God's Mercy to the Gentiles
by James Smith, 1860
For ages the Gentile world appeared to be passed over by Divine mercy, and to be given up to the power of the prince of darkness. The people sat in darkness, and in the region of the shadow of death. To them no warnings were given, to them no messages of mercy were sent — but they were allowed to walk in their own ways.
At length, a brighter day dawned upon them. The Son of God appeared, and he came to be "a light to enlighten the Gentiles, and the glory of his people Israel." He confirmed the promises made to the Jews, and opened a channel of mercy to the Gentiles; so that the language of Moses became strictly applicable, "Rejoice, you Gentiles, with his people." So also the language of the Psalmist, "Praise the Lord, all you Gentiles; and laud him all you people." For the prediction of Isaiah was fulfilled, "There shall be a root of Jesse, and and he who shall rise to reign over the Gentiles — in him shall the Gentiles trust." Romans 15:12.
Jesus is to be the object of our trust. No longer dumb idols, in which our fathers trusted. No more in vain pilgrimages, or penances, or works, or sacrifices, as our fathers did. But Jesus the incarnate God, Jesus the root of Jesse, Jesus the offspring of David — Jesus the Son of God. As he is divine, he is the root of Jesse; and as he is human, he is David's offspring. He is the Savior, the only, the all-sufficient, the ever-willing Savior — and he alone is to be the object of our trust.

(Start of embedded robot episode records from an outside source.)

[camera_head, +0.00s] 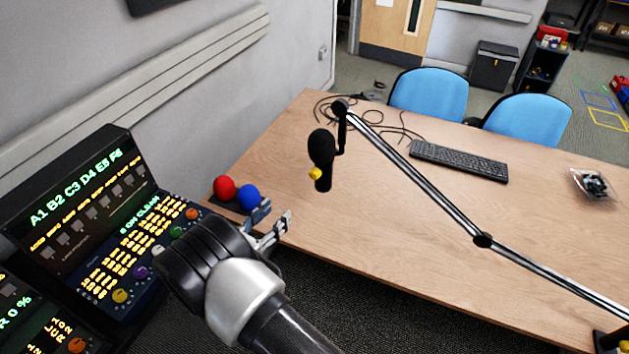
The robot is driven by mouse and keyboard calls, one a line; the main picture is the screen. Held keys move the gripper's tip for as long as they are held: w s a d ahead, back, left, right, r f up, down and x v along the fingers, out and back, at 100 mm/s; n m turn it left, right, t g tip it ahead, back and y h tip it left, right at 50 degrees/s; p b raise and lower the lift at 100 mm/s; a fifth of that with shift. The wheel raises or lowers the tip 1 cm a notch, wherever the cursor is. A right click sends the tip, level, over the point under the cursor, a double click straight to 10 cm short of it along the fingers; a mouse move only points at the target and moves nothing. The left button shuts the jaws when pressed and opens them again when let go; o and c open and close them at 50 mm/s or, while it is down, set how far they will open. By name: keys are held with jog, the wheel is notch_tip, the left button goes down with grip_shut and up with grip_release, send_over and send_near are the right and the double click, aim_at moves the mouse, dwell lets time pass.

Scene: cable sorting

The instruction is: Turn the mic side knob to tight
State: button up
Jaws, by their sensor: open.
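A black microphone (321,150) with a foam top hangs upright from the end of a boom arm (425,184) above the wooden table. A small yellow knob (315,174) sits on its lower left side. My gripper (273,222) is open and empty at the table's left end, to the left of and below the microphone in the picture. It does not touch the microphone or the knob. The knob's turn position is too small to tell.
A red ball (224,188) and a blue ball (248,197) stand beside my gripper. A lit control panel (130,240) is at left. The table (390,245) also bears a keyboard (459,160), loose cables (385,116) and a clear bag (594,185). Two blue chairs (429,94) stand behind.

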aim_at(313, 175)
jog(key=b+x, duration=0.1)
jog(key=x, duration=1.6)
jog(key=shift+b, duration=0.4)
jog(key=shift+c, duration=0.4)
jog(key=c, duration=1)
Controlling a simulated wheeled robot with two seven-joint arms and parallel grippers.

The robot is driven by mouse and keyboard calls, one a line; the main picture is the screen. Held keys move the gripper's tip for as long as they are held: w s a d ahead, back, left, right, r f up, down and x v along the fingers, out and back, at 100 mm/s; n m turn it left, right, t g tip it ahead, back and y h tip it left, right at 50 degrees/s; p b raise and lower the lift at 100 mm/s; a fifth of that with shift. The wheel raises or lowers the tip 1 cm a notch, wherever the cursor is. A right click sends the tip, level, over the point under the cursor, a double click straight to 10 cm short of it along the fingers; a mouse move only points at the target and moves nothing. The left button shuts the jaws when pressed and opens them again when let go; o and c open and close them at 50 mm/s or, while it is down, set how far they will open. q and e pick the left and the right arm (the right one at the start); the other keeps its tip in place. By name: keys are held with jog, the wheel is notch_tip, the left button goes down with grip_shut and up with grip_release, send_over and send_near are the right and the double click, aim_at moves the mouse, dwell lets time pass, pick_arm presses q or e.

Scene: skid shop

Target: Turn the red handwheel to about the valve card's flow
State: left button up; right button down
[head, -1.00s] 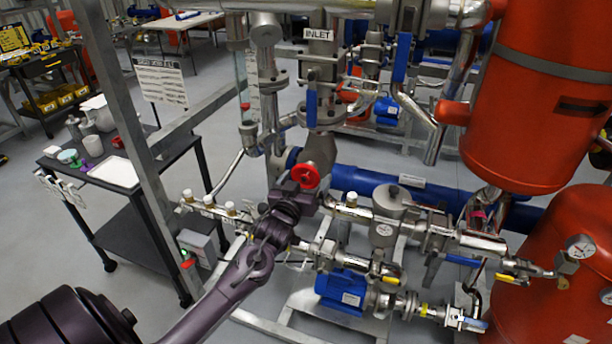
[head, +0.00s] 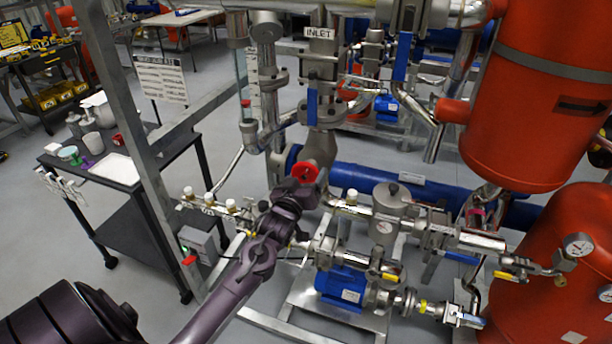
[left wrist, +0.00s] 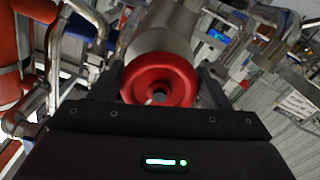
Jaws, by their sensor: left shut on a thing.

He is qualified to be so, for he has the righteousness we need to make us perfectly and eternally righteous before God. He has the grace we require . . .
to fit us for duty,
to prepare us for conflict,
to qualify us for the enjoyment of our privileges,
and to make us fit for Heaven.
He has the glory we thirst for, and will confer it upon all who confide in his name. He is made known to us in his word . . .
as inviting our trust,
as promising the richest blessings to all who trust,
and as pledged to save every trusting soul.
Trusting in Jesus is a soul-saving exercise. Not that or faith merits anything — but according to the divine arrangements, faith entitles us to all that Jesus is, and all that he has done as a Savior.
"In his name shall the Gentiles trust." They shall renounce self, and idolatry, and every false way. They shall receive God's truth . . .
in reference to the law — in its spirituality, extent, and righteous demands;
in reference to man's state as totally lost, ruined, and undone;
and in reference to the glorious gospel — which proclaims . . .
a free pardon,
a glorious righteousness,
and a perfect Savior.
They shall confide in Jesus, trusting alone . . .
in his sacrifice for sin,
in his obedience to the law,
in his promise to save, and
in his intercession at God's right hand.
Trusting in Jesus, they will . . .
realize sweet liberty,
walk in holy fellowship with God, and
anticipate Heaven — as they endure the trials of earth.
O for grace to glorify God for his mercy to us poor Gentiles! O to be enabled . . .
to trust in Jesus at all times,
to trust him for all we need, and
to trust him with all we value!
Reader, we ourselves are Gentiles, our fathers were led away after dumb idols, and worshiped wood and stone. But we live in happier times, for the darkness is past, and the true light now shines. Jesus is revealed, proclaimed, and presented to us, to be the object of our trust. We must trust in him — or be lost forever. He alone can save. He saves all who trust in him. But he saves none beside.
We need such a Savior — and as we need him, as God in mercy has provided him, as he is graciously presented to us — let us not slight him.
We must trust in him — or miserably perish;
we may trust in him — for God invites and warrants us.
We must trust in him — or be suicides or self-destroyers.
Which shall it be? Shall we make up our minds to perish miserably, to perish eternally, to perish by our own fault. O think what is comprehended in that word "perish!" — in the idea of a soul perishing forever — perishing forever by its own fault. As the case stands thus, the knowledge of Christ ought to be sent to all the Gentiles, and we ought to labor to the uttermost of our power in assisting to send it.